[WRITTEN TASK] Extract every line below that contains the word "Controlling".

Records from a data source:
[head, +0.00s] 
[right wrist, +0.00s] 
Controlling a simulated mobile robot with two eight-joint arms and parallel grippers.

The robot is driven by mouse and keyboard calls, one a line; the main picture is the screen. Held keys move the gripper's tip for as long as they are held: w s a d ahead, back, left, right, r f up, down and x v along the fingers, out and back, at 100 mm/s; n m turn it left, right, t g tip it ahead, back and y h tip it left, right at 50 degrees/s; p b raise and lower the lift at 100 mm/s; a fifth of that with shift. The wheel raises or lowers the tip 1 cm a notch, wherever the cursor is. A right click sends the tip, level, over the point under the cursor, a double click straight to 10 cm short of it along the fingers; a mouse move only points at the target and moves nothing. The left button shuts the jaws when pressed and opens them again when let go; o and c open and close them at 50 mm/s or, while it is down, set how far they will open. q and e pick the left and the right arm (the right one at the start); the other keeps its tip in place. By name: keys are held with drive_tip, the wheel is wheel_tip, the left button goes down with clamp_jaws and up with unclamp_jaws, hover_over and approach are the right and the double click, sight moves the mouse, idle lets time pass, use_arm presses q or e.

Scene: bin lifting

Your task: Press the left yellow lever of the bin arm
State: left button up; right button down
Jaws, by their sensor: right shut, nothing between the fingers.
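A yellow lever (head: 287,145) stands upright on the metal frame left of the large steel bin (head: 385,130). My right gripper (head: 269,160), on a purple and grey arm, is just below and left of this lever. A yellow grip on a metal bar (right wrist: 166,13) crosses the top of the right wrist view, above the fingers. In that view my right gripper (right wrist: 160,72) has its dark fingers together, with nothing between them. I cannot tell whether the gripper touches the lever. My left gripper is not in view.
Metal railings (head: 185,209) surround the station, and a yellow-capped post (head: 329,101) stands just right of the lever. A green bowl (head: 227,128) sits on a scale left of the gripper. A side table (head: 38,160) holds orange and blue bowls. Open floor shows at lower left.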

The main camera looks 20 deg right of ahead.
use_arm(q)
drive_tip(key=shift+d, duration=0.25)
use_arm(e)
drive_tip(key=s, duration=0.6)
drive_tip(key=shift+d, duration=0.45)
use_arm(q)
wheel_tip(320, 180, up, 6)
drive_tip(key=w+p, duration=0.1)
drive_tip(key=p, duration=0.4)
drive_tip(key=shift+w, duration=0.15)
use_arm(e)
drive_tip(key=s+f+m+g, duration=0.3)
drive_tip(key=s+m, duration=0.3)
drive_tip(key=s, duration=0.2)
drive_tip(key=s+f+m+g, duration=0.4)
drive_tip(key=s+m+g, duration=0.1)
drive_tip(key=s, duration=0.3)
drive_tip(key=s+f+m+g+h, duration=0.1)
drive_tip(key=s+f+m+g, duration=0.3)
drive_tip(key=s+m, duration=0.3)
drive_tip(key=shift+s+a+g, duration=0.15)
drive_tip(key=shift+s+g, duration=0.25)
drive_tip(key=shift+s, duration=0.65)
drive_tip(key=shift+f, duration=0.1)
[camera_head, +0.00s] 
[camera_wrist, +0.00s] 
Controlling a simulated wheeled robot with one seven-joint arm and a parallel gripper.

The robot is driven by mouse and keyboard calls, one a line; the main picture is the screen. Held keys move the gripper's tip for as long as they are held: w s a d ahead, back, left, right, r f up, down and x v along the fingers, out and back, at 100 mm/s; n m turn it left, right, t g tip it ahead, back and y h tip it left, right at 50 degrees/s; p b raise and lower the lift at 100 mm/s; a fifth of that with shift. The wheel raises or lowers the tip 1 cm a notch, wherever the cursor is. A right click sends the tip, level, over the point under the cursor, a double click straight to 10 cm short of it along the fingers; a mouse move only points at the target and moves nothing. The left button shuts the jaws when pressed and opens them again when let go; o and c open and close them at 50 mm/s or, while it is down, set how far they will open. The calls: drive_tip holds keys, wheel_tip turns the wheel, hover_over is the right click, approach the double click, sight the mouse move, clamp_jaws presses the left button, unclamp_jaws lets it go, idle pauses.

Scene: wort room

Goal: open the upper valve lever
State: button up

[EXPECTED OUTPUT]
Controlling a simulated mobile robot with two eight-joint arms and parallel grippers.
Controlling a simulated wheeled robot with one seven-joint arm and a parallel gripper.

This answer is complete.